The problem of lengthy delays in the handling of some disciplinary actions against teachers in B.C. is a work in progress for the Teachers Regulation Branch.
An educator at Wellington Secondary School in Nanaimo began a 30-day suspension this week for having inappropriate contact with students.
The suspension was the result of a TRB decision that came five years after the allegations were first reported to what was then the B.C. College of Teachers.
In an August consent resolution agreement between Matthew Lettington and the TRB, the teacher admitted to having a camping trip with five female students in July, 2007 before they began Grade 12.
The Wellington Secondary teacher did not obtain the approval of parents or his employer for the trip.
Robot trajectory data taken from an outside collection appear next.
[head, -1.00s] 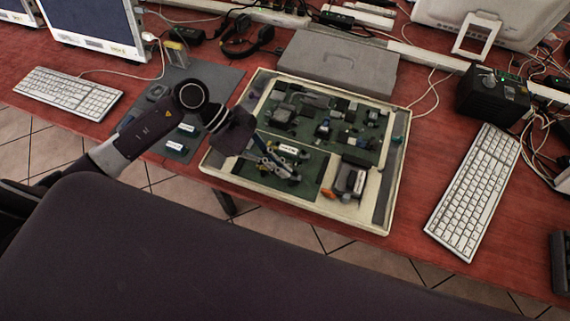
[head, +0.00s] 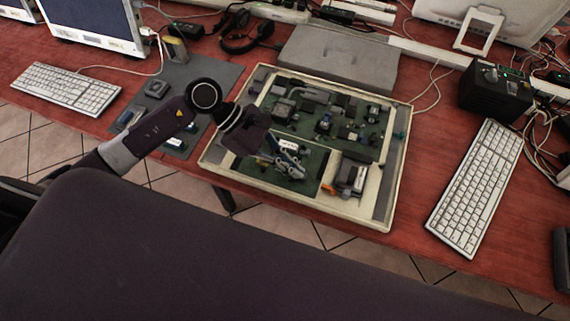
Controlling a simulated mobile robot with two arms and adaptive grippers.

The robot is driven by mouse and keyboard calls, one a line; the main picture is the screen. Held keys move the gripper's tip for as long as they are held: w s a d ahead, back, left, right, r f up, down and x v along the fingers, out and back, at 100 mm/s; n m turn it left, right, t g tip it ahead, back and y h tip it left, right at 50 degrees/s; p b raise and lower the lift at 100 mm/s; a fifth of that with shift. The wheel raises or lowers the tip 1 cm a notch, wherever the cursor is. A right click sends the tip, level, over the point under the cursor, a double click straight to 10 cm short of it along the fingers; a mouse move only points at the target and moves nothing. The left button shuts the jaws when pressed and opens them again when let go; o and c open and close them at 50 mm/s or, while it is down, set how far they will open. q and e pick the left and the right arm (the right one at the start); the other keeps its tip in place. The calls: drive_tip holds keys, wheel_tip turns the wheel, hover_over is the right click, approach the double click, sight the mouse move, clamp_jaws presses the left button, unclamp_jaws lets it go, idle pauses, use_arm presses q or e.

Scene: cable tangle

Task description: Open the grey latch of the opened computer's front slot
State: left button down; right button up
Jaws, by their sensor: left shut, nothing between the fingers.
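The opened computer (head: 386,205) lies flat on the red desk as a shallow cream case with green boards inside. Its smaller front board (head: 310,184) is partly covered by my left gripper (head: 294,166). That gripper comes in from the left, points down to the right, and is shut and empty over this board. A white-labelled part shows beside its fingers. I cannot make out the front slot or its grey latch; the fingers may hide them. Whether the fingertips touch anything is unclear. My right gripper is not in view.
A dark drive-like block (head: 351,175) sits in the case's front right corner. A grey cover (head: 338,57) lies behind the case. A grey mat (head: 214,74) with small parts is to the left, a white keyboard (head: 478,190) to the right. Cables run along the back.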

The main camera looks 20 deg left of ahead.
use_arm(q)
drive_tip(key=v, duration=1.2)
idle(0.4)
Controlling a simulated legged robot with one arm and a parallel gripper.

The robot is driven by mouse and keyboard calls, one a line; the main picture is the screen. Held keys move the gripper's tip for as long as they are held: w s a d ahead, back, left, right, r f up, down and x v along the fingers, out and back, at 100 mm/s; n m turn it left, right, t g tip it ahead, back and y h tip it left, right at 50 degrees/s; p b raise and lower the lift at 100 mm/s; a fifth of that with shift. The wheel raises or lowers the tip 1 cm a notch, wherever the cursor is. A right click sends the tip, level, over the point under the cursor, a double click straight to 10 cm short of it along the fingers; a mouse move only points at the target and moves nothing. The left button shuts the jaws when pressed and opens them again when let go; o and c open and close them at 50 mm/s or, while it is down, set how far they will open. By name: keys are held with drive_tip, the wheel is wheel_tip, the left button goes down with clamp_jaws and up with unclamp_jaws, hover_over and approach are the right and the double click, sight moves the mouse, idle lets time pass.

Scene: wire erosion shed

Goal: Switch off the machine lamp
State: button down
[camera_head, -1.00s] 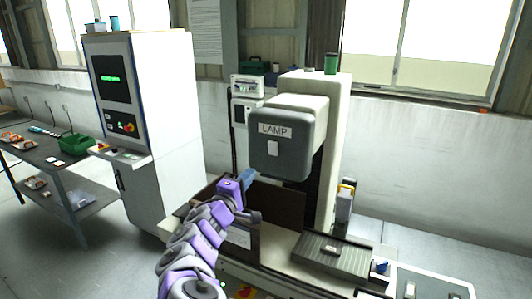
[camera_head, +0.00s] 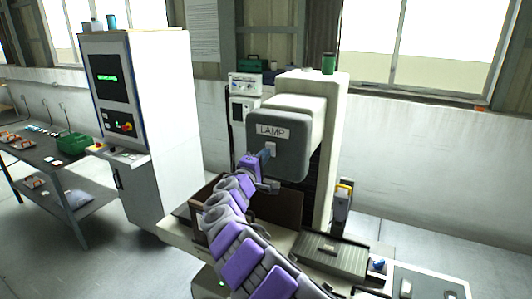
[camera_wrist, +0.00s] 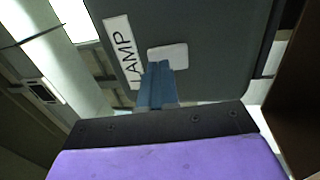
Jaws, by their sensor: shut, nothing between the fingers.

He did not notify the district that he had been directed by one of the girls' parents to not have contact with her.
He also admitted to several breaches including having students over to his home for movie nights, meeting them at restaurants and making inappropriate comments on social media.
The Nanaimo-Ladysmith school district disciplined Lettington in March 2009, when he was given a 20-day suspension and ordered to participate in a professional boundaries workshop.
The district's internal disciplinary matters take place confidentially, but may be forwarded to the TRB for further consideration.
It was not until the release of the TRB agreement, signed Aug. 12-13, that the allegations and the steps to amend the problem became a matter of public record.
For parents of students at Wellington like Titia Jetten, who serves on the school's parental advisory committee, it can be difficult to say whether the secrecy was warranted or not.
"Wellington is a very good school. I absolutely trust them in how they handle things," she said. "I experience that a primary concern of our school is the safety of children; that is number one."
Jetten said she has three sons at the school. While she knows their safety is treated with the highest regard, she said she has concerns.
"We, as the public, don't know exactly what has happened," she said.
"Every parent is very careful. (You) don't want anything to happen to your child."
The College of Teachers became the TRB in January, 2012. According to a spokeswoman, a backlog of cases with allegations made before the transition has been a top priority for the agency, which administers the credentials of educators.
While the district disciplined Lettington in 2009, that backlog of older cases may have contributed to the delay, the TRB says. District spokeswoman Donna Reimer said that in extreme cases, the superintendent of schools can remove a teacher from their position to protect students.
Allegations of misconduct generally lead to an internal investigation which will decide the teacher's fate, she said.
"All of those processes take place in what we would call a confidential manner," she said. "The teacher might be away from the classroom; the reason wouldn't be known to many people."
According to school district board chairman Jamie Brennan, internal inquiries can sometimes involve outside investigators.
While no public notifications are made about disciplinary decisions at the district level, Brennan said the district has the power to remove a teacher from the classroom, if necessary.
"As the employer, we're the first line. .. We hire and we fire and we discipline," he said.
Parents would only be notified if there were criminal code violations involved, he added.